Dalam pergulatan mengenai asal muasal kriya Prof. Dr. Seodarso Sp dengan mengutif dari kamus, mengungkapkan “perkataan kriya memang belum lama dipakai dalam bahasa Indonesia; perkataan kriya itu berasal dari bahasa Sansekerta yang dalam kamus Wojowasito diberi arti; pekerjaan; perbuatan, dan dari kamus Winter diartikan sebagai ‘demel’ atau membuat”. (Prof. Dr. Soedarso Sp, dalam Asmudjo J. Irianto, 2000)
Sementara menurut Prof. Dr. I Made Bandem kata “kriya” dalam bahasa indonesia berarti pekerjaan (ketrampilan tangan). Di dalam bahasa Inggris disebut craft berarti energi atau kekuatan. Pada kenyataannya bahwa seni kriya sering dimaksudkan sebagai karya yang dihasilkan karena skill atau ketrampilan seseorang”. (Prof. Dr. I Made Bandem, 2002)
Dari tiga uraian ini dapat ditarik satu kata kunci yang dapat menjelaskan pengertian kriya adalah; kerja, pekerjaan, perbuatan, yang dalam hal ini bisa diartikan sebagai penciptaan karya seni yang didukung oleh ketrampilan (skill) yang tinggi.
Seperti telah disinggung diawal bahwa istilah kriya digali khasanah budaya Indonesia tepatnya dari budaya Jawa tinggi (budaya yang berkembang di dalam lingkup istana pada sistem kerajaan). Denis Lombard dalam bukunya Nusa Jawa: Silang budaya, menyatakan ‘istilah kriya yang diambil dari kryan menunjukkan pada hierarki strata pada masa kerajaan Majapahit, sebagai berikut; “Pertama-tama terdapat para mantri, atau pejabat tinggi serta para arya atau kaum bangsawan, lalu para kryan yang berstatus kesatriya dan para wali atau perwira, yang tampaknya juga merupakan semacam golongan bangsawan rendah’. (Denis Lombard dalam Prof. SP. Gustami, 2002)

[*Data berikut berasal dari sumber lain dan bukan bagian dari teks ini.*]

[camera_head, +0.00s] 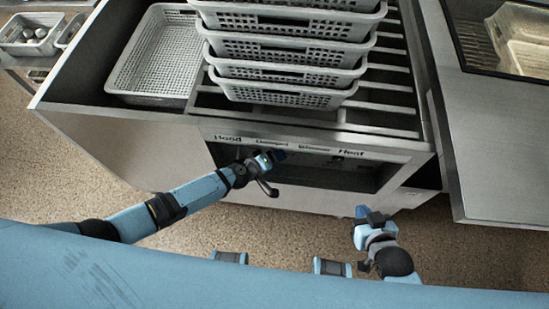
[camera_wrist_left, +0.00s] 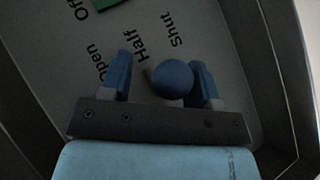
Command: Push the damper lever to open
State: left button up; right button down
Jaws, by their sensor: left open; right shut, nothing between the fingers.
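The damper lever's round blue knob (camera_wrist_left: 172,78) sits between the two fingers of my open left gripper (camera_wrist_left: 161,60), closer to the right finger. Whether a finger touches it I cannot tell. The panel behind carries the words Open, Half and Shut, with Half and Shut just above the knob in the picture. In the head view my left gripper (camera_head: 277,157) reaches into the recess under the panel labels, and the lever is hidden there. My right gripper (camera_head: 370,215) is shut and empty, in front of the unit at the right.
Stacked perforated baskets (camera_head: 285,75) and a single basket (camera_head: 152,70) stand on the metal unit above. The recess walls (camera_wrist_left: 275,75) lie close around my left gripper. A labelled front strip (camera_head: 310,140) overhangs the recess. Speckled floor (camera_head: 180,235) is free in front.

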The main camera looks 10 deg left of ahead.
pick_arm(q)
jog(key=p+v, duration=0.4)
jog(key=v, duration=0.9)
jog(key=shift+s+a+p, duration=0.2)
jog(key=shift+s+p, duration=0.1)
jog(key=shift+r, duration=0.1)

Menyimak pendapat Prof. SP. Gustami yang menguraikan bahwa; seni kriya merupakan warisan seni budaya yang adi luhung, yang pada zaman kerajaan di Jawa mendapat tempat lebih tinggi dari kerajinan. Seni kriya dikonsumsi oleh kalangan bangsawan dan masyarakat elit sedangkan kerajinan didukung oleh masyarakat umum atau kawula alit, yakni masyarakat yang hidup di luar tembok keraton. Seni kriya dipandang sebagai seni yang unik dan berkualitas tinggi karena didukung oleh craftmanship yang tinggi, sedangkan kerajinan dipandang kasar dan terkesan tidak tuntas. Bedakan pembuatan keris dengan pisau baik proses, bahan, atau kemampuan pembuatnya.
Lebih lanjut Prof. SP. Gustami menjelaskan perbedaan antara kriya dan kerajinan dapat disimak pada keprofesiannya, kriya dimasa lalu yang berada dalam lingkungan istana untuk pembuatnya diberikan gelar Empu. Dalam perwujudannya sangat mementingkan nilai estetika dan kualitas skill. Sementara kerajinan yang tumbuh di luar lingkungan istana, si-pembuatnya disebut dengan Pandhe. Perwujudan benda-benda kerajinan hanya mengutamakan fungsi dan kegunaan yang diperuntukkan untuk mendukung kebutuhan praktis bagi masyarakat (rakyat). (Prof. SP. Gustami, 2002) Pengulangan dan minimnya pemikiran seni ataupun estetika adalah satu ciri penanda benda kerajinan.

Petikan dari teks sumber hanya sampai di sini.